§ **GOAL**
Print the listing below exactly.

§ **DATA SEGMENT**
* * * * *
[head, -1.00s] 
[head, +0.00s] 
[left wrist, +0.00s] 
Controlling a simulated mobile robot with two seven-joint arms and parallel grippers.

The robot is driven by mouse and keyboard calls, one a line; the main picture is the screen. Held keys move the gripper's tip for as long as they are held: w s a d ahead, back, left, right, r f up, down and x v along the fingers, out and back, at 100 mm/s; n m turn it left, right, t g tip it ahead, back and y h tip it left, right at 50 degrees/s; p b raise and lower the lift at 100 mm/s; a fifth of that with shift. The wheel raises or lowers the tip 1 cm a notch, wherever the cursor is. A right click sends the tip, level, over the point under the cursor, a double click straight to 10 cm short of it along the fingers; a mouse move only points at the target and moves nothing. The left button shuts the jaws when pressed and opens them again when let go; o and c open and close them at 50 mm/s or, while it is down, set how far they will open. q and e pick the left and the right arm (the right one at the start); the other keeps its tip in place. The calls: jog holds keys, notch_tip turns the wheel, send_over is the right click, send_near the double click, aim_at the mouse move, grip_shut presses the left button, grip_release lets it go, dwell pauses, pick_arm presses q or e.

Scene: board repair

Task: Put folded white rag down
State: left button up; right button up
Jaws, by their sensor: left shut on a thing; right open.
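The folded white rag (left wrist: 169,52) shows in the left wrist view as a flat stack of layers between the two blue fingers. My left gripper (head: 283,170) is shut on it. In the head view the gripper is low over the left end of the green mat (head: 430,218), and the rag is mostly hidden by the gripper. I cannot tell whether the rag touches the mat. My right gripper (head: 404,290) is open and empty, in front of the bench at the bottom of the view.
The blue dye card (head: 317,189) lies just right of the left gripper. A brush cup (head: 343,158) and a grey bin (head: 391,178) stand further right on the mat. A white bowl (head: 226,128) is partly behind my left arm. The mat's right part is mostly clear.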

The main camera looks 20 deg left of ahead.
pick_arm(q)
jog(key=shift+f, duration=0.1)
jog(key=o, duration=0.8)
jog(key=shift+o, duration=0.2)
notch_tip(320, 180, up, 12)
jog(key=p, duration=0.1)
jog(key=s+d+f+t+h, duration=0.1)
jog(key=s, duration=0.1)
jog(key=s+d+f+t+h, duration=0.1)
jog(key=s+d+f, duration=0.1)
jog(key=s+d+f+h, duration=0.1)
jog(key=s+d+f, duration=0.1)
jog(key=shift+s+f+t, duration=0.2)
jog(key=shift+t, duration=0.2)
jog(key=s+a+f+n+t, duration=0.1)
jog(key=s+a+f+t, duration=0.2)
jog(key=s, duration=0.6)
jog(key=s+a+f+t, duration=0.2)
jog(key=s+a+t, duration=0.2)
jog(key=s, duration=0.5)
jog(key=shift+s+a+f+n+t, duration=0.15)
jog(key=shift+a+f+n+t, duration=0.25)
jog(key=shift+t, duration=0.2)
* * * * *
§ **ANSWER TO THE EXERCISE**
[head, -1.00s] 
[head, +0.00s] 
[left wrist, +0.00s] 
Controlling a simulated mobile robot with two seven-joint arms and parallel grippers.

The robot is driven by mouse and keyboard calls, one a line; the main picture is the screen. Held keys move the gripper's tip for as long as they are held: w s a d ahead, back, left, right, r f up, down and x v along the fingers, out and back, at 100 mm/s; n m turn it left, right, t g tip it ahead, back and y h tip it left, right at 50 degrees/s; p b raise and lower the lift at 100 mm/s; a fifth of that with shift. The wheel raises or lowers the tip 1 cm a notch, wherever the cursor is. A right click sends the tip, level, over the point under the cursor, a double click straight to 10 cm short of it along the fingers; a mouse move only points at the target and moves nothing. The left button shuts the jaws when pressed and opens them again when let go; o and c open and close them at 50 mm/s or, while it is down, set how far they will open. q and e pick the left and the right arm (the right one at the start); the other keeps its tip in place. The calls: jog holds keys, notch_tip turns the wheel, send_over is the right click, send_near the double click, aim_at the mouse move, grip_shut presses the left button, grip_release lets it go, dwell pauses, pick_arm presses q or e.

Scene: board repair

Task: Put folded white rag down
State: left button up; right button up
Jaws, by their sensor: left shut on a thing; right open.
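The folded white rag (left wrist: 169,52) shows in the left wrist view as a flat stack of layers between the two blue fingers. My left gripper (head: 283,170) is shut on it. In the head view the gripper is low over the left end of the green mat (head: 430,218), and the rag is mostly hidden by the gripper. I cannot tell whether the rag touches the mat. My right gripper (head: 404,290) is open and empty, in front of the bench at the bottom of the view.
The blue dye card (head: 317,189) lies just right of the left gripper. A brush cup (head: 343,158) and a grey bin (head: 391,178) stand further right on the mat. A white bowl (head: 226,128) is partly behind my left arm. The mat's right part is mostly clear.

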The main camera looks 20 deg left of ahead.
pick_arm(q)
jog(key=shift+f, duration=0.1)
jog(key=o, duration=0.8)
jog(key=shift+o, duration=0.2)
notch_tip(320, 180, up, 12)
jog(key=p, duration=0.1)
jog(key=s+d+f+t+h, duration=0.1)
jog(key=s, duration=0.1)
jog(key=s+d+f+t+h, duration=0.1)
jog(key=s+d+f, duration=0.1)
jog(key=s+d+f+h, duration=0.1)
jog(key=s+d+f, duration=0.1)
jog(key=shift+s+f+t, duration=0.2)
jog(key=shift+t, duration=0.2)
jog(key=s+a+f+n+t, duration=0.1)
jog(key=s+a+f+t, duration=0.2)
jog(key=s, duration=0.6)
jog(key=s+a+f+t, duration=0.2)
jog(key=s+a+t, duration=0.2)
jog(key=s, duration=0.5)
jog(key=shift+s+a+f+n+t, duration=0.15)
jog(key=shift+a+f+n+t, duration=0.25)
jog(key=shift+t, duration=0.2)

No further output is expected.